═════ DATA PROVIDED

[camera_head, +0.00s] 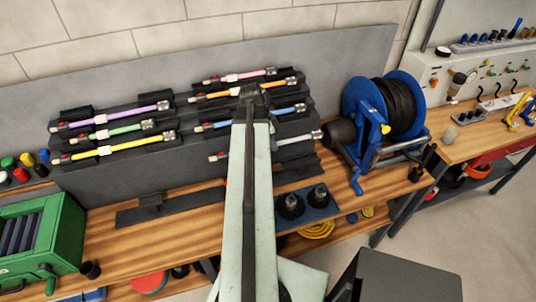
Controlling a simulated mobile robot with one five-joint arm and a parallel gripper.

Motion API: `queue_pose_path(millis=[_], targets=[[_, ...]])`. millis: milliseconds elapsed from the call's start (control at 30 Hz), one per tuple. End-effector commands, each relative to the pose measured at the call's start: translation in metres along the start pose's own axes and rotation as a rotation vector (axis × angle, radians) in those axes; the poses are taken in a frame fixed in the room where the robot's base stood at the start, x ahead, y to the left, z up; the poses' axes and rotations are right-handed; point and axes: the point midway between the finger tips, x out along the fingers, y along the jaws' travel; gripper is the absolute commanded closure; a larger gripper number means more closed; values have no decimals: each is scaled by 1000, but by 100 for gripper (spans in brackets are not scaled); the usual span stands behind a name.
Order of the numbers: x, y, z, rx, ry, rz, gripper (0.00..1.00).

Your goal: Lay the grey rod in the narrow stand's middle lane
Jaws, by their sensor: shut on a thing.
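The grey rod (295,138), with a red-tipped left end, slants across the front of the right dark stand and passes behind my arm. My gripper (250,92) is at the dark far end of my arm, and its jaws are mostly hidden. It is shut on the grey rod, though the grip itself is hidden. The right stand (312,165) also bears pink (245,76), orange (275,86) and blue (287,111) rods. The left dark stand (75,114) bears purple (125,113), green (125,129) and yellow (130,146) rods. I cannot tell which stand is the narrow one.
A low dark rack (180,207) lies on the wooden bench (130,240). A green box (65,245) stands at left. A blue hose reel (405,95) stands close on the right. Black fittings sit on a blue plate (318,212). A grey panel (345,65) rises behind.

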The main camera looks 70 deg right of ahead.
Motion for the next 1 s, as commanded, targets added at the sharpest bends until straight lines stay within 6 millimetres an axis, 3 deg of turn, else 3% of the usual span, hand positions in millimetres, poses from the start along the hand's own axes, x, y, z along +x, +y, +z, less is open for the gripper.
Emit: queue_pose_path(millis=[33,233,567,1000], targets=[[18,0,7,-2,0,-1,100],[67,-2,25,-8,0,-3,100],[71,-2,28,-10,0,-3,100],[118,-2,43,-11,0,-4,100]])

══════════

YOUR INSTRUCTIONS: With all pictures left out, please transcribe exactly the lines from the start of the material through the line with "Controlling a simulated".

RESPONSE FOR THIS EXERCISE:
[camera_head, +0.00s] 
Controlling a simulated mobile robot with one five-joint arm and a parallel gripper.

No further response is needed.